NEW H1 BUS ROUTE - HOWTH ROAD [FROM THE DEMESNE TO RAHENY VILLAGE]
Raheny runs from the coast inland, with its centre about eight kilometres (5.0 mi) from Dublin city centre and seven kilometres (4.3 mi) from Dublin Airport. It is administered by Dublin City Council. The county boundary with Fingal lies close by, where Raheny meets Kilbarrack. Nearby areas include Killester, Clontarf, Artane, Kilbarrack, Coolock and Donaghmede, and the skyline is dominated by Howth Head. Raheny is bisected by the Howth Road (R105) and the R809 (from Bull Island via in turn Watermill Road, Main Street, Station Road) and is also accessed from the Malahide Road (R107), the coastal James Larkin Road (R807) and the R104 (including the Oscar Traynor Road and Kilbarrack Road).
Raheny railway station, opened on 25 May 1844, overlooking the village centre, serves the DART suburban railway system and the Dublin-Belfast main line, and parts of Raheny are served by other DART stations, Harmonstown and Kilbarrack, on the same line. Raheny is also served by Dublin Bus (routes H1, H2 and H3).

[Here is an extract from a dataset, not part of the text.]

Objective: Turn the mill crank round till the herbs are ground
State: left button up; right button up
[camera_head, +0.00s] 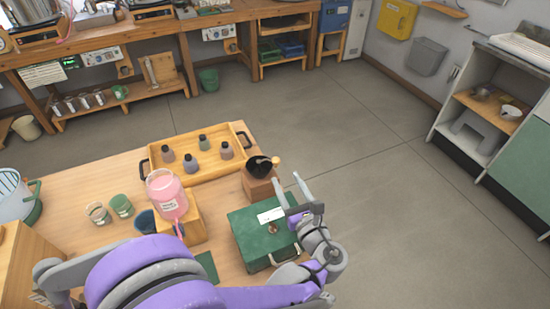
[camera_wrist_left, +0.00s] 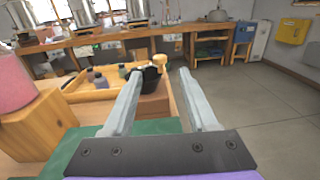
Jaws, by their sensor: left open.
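The mill has a dark round top (camera_head: 259,166) on a brown wooden block (camera_head: 258,188), at the right end of the table. A light wooden knob (camera_head: 276,161), seemingly on its crank, sticks up at the right side of the top. The mill top (camera_wrist_left: 150,77) and knob (camera_wrist_left: 159,59) also show in the left wrist view, ahead between my fingers. My left gripper (camera_head: 291,182) is open and empty, just right of and nearer than the mill, with its fingers pointing toward it. The herbs inside are not visible. My right gripper is not in view.
A green box (camera_head: 252,222) with a white label stands under my left wrist. A jar of pink liquid (camera_head: 167,193) stands on a wooden block (camera_head: 195,222) to the left. A wooden tray (camera_head: 168,178) with several small bottles is behind. Floor to the right is clear.

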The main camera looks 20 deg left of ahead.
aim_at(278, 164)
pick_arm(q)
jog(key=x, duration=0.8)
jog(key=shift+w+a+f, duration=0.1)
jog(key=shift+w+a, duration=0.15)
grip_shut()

Much of the district is situated on gently rising ground, with a bluff overlooking Bull Island at Maywood and Bettyglen, and further rises from the village centre to the station and then to Belmont or Mount Olive, a hill which once featured a windmill. Opposite and beyond Belmont was once an area of sunken land with limestone quarries but this was landfilled, much of it with urban refuse, and then partly levelled and converted into a city park, Edenmore Park, in the late 1960s.